The water heater’s Temperature Pressure Relief Valve (TPRV) discharge pipe is too short. The pipe must be no more than 6″ from the floor to prevent a scalding injury should the valve open. Hire a plumber to replace the TPRV pipe.

The water heater’s Temperature Pressure Relief Valve (TPRV) extension pipe is missing. This is a scalding hazard should the valve open. Hire a plumber to replace the TPRV extension pipe.

The water heater’s Temperature Pressure Relief Valve (TPRV) extension pipe is an improper material. Flexible pipes, or those not rated for high temperatures, are a scalding hazard should the valve open. Hire a plumber to replace the TPRV extension pipe.

The water heater’s Temperature Pressure Relief Valve (TPRV) extension pipe is too small. The pipe must have the same diameter as the valve’s opening. This is a safety hazard. Hire a plumber to replace the TPRV pipe.
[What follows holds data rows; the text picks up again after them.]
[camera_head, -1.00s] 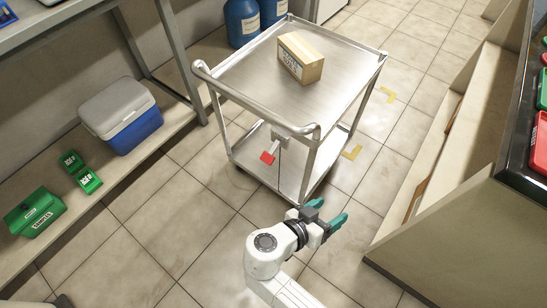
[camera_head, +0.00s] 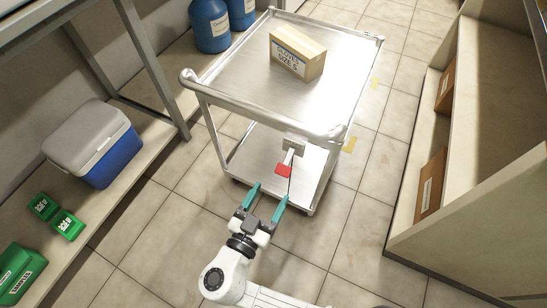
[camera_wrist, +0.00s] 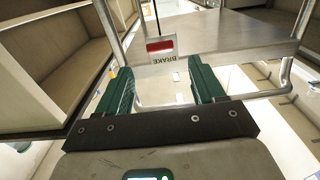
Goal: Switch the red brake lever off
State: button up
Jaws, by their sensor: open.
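The red brake lever (camera_head: 284,170) hangs on a pale arm from a small grey bracket (camera_head: 294,147) under the near edge of the steel cart (camera_head: 236,102). In the wrist view the red lever pad (camera_wrist: 160,45) shows ahead, beside a plate marked BRAKE (camera_wrist: 176,58). My gripper (camera_head: 267,196) is open and empty, its two teal fingers spread and pointing toward the lever. It is in front of and below the lever in the head view, apart from it. In the wrist view the lever lies beyond and between the fingertips (camera_wrist: 164,68).
A cardboard box (camera_head: 297,54) sits on the cart's top. A shelf at left holds a blue and white cooler (camera_head: 95,145), green boxes (camera_head: 55,217) and blue drums (camera_head: 211,25). A wooden shelf unit (camera_head: 470,130) stands right. The floor before the cart is clear.

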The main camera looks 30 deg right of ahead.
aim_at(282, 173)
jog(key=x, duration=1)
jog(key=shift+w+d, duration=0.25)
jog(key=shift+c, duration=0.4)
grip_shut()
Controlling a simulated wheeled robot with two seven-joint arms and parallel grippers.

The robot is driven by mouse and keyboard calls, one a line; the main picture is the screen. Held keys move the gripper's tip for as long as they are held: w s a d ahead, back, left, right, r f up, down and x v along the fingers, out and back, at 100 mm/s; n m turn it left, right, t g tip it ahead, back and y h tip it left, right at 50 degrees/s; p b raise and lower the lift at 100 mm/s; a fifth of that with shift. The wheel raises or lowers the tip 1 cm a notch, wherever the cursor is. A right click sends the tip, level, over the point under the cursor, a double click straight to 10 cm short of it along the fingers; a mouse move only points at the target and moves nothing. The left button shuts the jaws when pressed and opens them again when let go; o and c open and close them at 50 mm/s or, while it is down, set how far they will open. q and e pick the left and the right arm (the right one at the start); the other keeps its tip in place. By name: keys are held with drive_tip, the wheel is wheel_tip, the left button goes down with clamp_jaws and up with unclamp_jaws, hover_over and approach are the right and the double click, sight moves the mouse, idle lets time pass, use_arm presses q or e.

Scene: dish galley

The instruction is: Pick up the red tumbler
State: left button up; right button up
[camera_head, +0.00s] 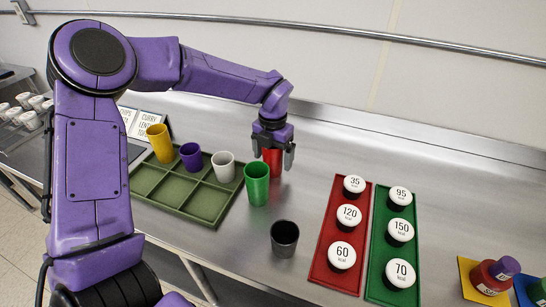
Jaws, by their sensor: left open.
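The red tumbler (271,161) stands on the steel counter, behind and slightly right of the green tumbler. My left gripper (273,152) points down over it from above, with its jaws open. One finger is at each side of the tumbler's upper part. I cannot tell whether the fingers touch it. The gripper hides the tumbler's rim, and the green tumbler stands close in front of its lower part. My right gripper is not in view.
The green tumbler (257,184) stands beside the green compartment tray (204,217), which holds yellow (159,143), purple (190,156) and white (223,167) tumblers. A dark grey tumbler (284,239) stands nearer. Red (324,261) and green (378,270) trays hold calorie-labelled white-topped items at right.

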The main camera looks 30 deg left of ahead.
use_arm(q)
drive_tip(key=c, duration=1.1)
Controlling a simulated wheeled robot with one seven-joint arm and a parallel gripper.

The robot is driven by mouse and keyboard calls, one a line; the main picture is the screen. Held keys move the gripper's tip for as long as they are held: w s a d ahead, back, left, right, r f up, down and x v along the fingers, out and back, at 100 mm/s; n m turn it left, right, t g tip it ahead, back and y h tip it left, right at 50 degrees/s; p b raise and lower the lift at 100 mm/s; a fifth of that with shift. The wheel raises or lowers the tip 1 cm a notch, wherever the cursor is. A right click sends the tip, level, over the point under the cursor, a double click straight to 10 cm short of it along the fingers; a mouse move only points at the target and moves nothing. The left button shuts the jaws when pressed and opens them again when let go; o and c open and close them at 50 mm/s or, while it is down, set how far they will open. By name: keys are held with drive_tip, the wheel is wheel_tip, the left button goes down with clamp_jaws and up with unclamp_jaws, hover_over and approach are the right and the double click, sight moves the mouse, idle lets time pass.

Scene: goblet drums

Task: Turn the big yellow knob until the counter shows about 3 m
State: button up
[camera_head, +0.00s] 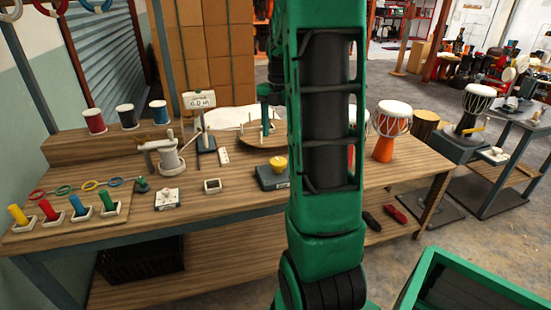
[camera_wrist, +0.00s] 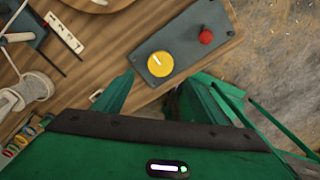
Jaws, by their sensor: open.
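The big yellow knob (camera_head: 279,163) sits on a dark grey box (camera_head: 268,182) near the table's front edge, partly beside my arm. In the wrist view the yellow knob (camera_wrist: 160,66) has a white pointer line, and a red button (camera_wrist: 206,36) is on the same box (camera_wrist: 182,43). The counter (camera_head: 201,99) is a white sign on a stand at the back; its small digits look like 0.0 m but are hard to read. My gripper (camera_wrist: 150,88) is open and empty. Its fingers are spread below the knob in the wrist view, apart from it.
A white crank device (camera_head: 165,155) and small white-topped boxes stand left of the knob. Thread spools (camera_head: 126,116) stand on the back shelf. Colored pegs (camera_head: 65,212) are at the far left. Goblet drums (camera_head: 391,130) are at the right. A green bin (camera_head: 465,285) is at the lower right.

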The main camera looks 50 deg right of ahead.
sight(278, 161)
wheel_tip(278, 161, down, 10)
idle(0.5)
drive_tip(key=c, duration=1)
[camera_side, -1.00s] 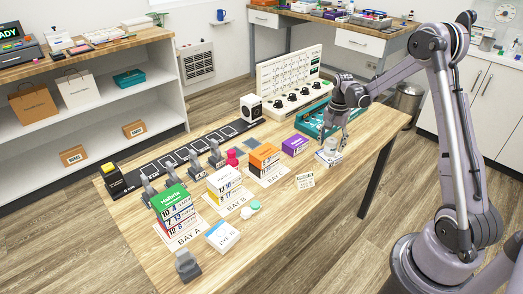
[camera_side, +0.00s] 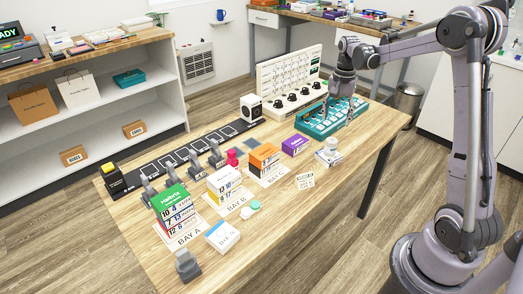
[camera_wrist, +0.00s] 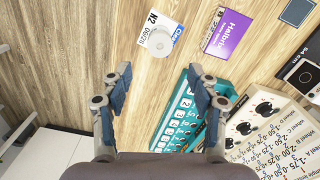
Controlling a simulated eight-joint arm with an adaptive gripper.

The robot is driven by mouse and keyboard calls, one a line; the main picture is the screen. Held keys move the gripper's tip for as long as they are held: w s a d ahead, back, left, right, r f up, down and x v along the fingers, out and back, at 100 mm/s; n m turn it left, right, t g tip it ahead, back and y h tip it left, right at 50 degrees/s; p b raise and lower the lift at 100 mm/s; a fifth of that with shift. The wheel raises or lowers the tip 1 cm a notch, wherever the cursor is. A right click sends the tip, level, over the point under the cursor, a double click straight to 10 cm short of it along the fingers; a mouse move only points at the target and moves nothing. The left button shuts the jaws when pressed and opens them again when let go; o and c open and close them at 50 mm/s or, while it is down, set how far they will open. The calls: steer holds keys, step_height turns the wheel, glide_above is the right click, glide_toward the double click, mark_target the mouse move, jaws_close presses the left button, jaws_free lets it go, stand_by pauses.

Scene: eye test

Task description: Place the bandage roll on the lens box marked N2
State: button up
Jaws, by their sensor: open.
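The bandage roll (camera_side: 331,144) is a small white cylinder. It sits on top of a white lens box (camera_side: 327,158) near the right end of the table. The roll covers part of the box top. My gripper (camera_wrist: 162,76) is open, with its two fingers apart and nothing between them. In the side view my gripper (camera_side: 337,112) is above the teal tray, clear of the roll.
The teal tray (camera_side: 306,131) lies behind the roll, with the dial panel (camera_side: 259,80) beyond it. A purple box (camera_side: 295,145) stands to the left. Several other boxes stand in marked bays further left. The table's front right edge is near the lens box.

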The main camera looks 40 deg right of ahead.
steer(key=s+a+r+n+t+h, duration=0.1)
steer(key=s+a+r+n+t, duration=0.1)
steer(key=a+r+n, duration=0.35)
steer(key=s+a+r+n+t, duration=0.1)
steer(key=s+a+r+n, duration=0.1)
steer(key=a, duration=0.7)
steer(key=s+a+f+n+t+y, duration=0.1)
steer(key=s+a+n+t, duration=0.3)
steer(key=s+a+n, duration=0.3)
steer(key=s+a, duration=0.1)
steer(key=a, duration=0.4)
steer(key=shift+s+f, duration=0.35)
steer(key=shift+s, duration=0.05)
The water heater’s Temperature Pressure Relief Valve (TPRV) extension pipe is routed upwards. This is a safety hazard that can prevent the valve from opening when required. Hire a plumber to replace the TPRV extension pipe.

The water heater’s Temperature Pressure Relief Valve (TPRV) extension pipe is joined to other pipes. This is a safety hazard that can damage the appliance and cause a scalding injury. Hire a plumber to replace the TPRV extension pipe.

The water heater’s Temperature Pressure Relief Valve (TPRV) extension pipe is too long and/or has too many elbows. This is contrary to the manufacturers guidance and is a safety issue. Hire a plumber to replace the TPRV extension pipe.